Ground-penetrating radar and soil borings didn’t give a clear picture on a long-term solution for Carrie Matthews Recreation Center, according to City Engineer Carl Prewitt.

Prewitt told the Decatur City Council at Monday’s work session that a report from MidSouth Testing showed rainwater drainage off the Carrie Matthews roof is causing its gymnasium floor to sink. There’s a similar problem along the eastern wall in the small meeting room at the front of the center.

The city paid MidSouth Testing $9,000 to conduct geotechnical testing with ground-penetrating radar and soil borings and to perform a building deformation study.

Prewitt said the soil is saturated and this is causing the floor to sink.

The building has gutters, so the city first has to add downspouts to direct the water away from the building, which he estimated will cost about $20,000.

The choices in repairing existing damage are pumping “flowable” concrete under the gymnasium floor until it fills any crevices and raises the floor to level, or replacing the old floor with a new one.

He said he doesn’t know how much either option would cost. Councilman Billy Jackson said an estimate in 2013 on using foam to raise the floor was roughly $60,000.

Prewitt recommended waiting until the soil dries and then doing more soil borings. However, Jackson said the city should just remove the floor, look at the soil and then put in a new floor.

“We don’t need to spend more money on testing,” Jackson said.

Otherwise, Prewitt said the building appears to be sound. Carrie Matthews, which opened in 1969, was one of three centers built during Mayor J. Gilmer Blackburn’s administration.

The rec center, located at 902 Sixth St. N.W., was built on a site where a sawmill once operated.

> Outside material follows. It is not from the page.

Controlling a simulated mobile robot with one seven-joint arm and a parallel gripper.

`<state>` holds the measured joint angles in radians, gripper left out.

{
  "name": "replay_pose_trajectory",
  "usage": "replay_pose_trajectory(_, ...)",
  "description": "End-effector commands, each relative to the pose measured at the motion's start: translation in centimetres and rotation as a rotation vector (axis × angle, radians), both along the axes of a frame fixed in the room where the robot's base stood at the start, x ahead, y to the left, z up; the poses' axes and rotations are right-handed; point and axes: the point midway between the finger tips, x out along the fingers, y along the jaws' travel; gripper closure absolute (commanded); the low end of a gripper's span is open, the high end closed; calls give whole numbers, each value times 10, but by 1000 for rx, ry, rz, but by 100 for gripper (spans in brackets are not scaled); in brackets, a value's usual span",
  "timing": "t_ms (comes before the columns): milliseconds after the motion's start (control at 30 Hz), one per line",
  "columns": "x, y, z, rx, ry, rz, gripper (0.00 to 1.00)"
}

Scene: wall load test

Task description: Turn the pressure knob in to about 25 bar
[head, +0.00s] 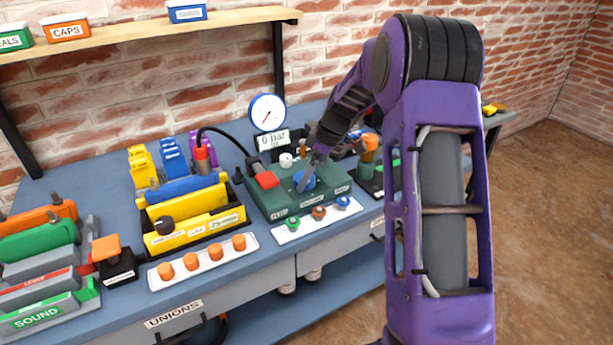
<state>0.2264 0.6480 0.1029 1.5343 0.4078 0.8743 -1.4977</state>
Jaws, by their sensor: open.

After the mill closed, residents began using the property as a dump.

However, Prewitt said there’s no sign of dumped materials from the dim view of the radar. The radar’s view of the substructure was distorted by the steel in the concrete support beams.

“From the soil samples, the building is built on 7 feet of good building material,” Prewitt said. “That’s enough for a solid foundation.”

Decatur Youth Services uses the building for its programs, and basketball on the sinking gym floor is it most popular program. Prewitt said he will try to plan any repairs around DYS and its schedule if possible.

Council President Paige Bibbee and fellow members Charles Kirby and Kristi Hill said they want to wait until they receive cost estimates on the repair options before making a decision.

“If it costs us half of what it takes to build a new building, then we should build a new building,” Kirby said.

Jackson said he doesn’t believe a new floor will cost as much as half the cost of a new recreation center. He added the council also needs to take into account the historical relationship between the neighborhood and the center.

“We have school dances there,” Jackson said. “We vote there. We held wedding receptions there. We played and fought there. We have a lot of history in that building.”

The Northwest Decatur recreation center was named after longtime educator and civic leader Carrie Matthews. She was instrumental in establishing the Sterrs and Cashin Homes day care centers.